What is required:
Collect all lines below with the string "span".

Data rows:
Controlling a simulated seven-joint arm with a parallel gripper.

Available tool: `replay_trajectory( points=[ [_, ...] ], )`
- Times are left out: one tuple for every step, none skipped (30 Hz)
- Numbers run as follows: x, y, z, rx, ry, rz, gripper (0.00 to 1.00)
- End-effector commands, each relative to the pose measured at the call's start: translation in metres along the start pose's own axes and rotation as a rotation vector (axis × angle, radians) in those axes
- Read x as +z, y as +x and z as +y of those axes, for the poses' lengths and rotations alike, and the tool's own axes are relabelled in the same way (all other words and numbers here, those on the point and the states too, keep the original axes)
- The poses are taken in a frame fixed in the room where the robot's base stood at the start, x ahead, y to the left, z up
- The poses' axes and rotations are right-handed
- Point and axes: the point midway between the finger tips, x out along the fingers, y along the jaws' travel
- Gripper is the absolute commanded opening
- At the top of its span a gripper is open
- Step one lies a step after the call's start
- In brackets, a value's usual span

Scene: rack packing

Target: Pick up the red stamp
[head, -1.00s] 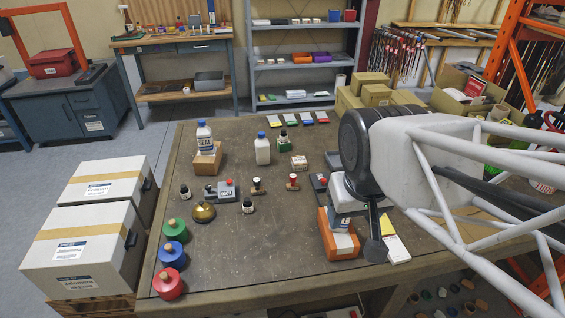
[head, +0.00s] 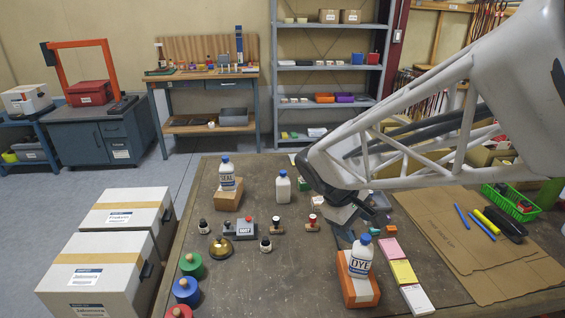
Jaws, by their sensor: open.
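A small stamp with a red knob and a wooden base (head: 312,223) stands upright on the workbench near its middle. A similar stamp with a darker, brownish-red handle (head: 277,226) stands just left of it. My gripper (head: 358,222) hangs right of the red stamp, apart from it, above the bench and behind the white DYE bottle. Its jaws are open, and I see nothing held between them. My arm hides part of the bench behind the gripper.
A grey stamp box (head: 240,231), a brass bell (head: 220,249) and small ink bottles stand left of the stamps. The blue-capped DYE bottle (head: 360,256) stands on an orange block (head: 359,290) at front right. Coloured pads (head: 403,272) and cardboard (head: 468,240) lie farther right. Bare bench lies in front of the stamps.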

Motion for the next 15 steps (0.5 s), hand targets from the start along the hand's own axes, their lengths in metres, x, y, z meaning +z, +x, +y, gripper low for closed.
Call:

==

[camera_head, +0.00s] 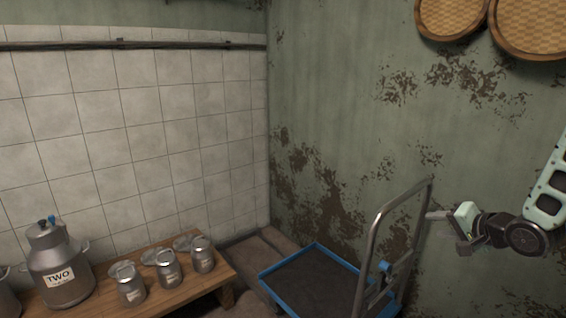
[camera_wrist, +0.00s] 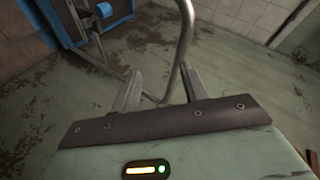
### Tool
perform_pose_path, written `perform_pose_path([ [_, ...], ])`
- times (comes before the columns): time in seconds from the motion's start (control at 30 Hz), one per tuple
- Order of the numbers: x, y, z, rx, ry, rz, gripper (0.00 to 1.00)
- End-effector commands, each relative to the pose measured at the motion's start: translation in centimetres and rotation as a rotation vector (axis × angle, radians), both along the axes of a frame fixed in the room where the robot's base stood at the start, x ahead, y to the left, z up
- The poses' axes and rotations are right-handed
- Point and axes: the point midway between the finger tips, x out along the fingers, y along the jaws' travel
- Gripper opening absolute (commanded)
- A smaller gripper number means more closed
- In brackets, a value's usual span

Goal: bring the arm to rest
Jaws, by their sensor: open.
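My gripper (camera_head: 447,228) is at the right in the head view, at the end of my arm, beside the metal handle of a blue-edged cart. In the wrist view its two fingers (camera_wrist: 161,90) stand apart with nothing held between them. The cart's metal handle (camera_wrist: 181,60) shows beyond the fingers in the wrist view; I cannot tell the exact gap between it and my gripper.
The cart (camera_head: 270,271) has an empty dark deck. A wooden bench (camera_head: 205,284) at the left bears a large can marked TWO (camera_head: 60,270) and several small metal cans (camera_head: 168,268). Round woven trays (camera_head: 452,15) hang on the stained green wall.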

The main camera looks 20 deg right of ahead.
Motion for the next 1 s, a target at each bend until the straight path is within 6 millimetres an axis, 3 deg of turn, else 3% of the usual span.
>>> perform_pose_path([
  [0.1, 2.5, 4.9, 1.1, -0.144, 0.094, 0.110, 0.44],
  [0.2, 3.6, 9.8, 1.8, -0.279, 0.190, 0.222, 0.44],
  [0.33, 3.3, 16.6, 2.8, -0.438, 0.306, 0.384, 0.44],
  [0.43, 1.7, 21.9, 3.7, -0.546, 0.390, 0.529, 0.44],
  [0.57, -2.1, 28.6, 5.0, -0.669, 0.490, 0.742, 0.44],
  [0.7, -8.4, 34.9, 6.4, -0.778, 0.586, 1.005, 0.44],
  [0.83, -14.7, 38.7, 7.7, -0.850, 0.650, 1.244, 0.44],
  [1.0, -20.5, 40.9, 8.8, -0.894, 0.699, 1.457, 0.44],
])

Solution to the exercise:
- At the top of its span a gripper is open
- In brackets, a value's usual span
- In brackets, a value's usual span
Motion for the next 1 s, a target at each bend until the straight path is within 6 millimetres an axis, 3 deg of turn, else 3% of the usual span.

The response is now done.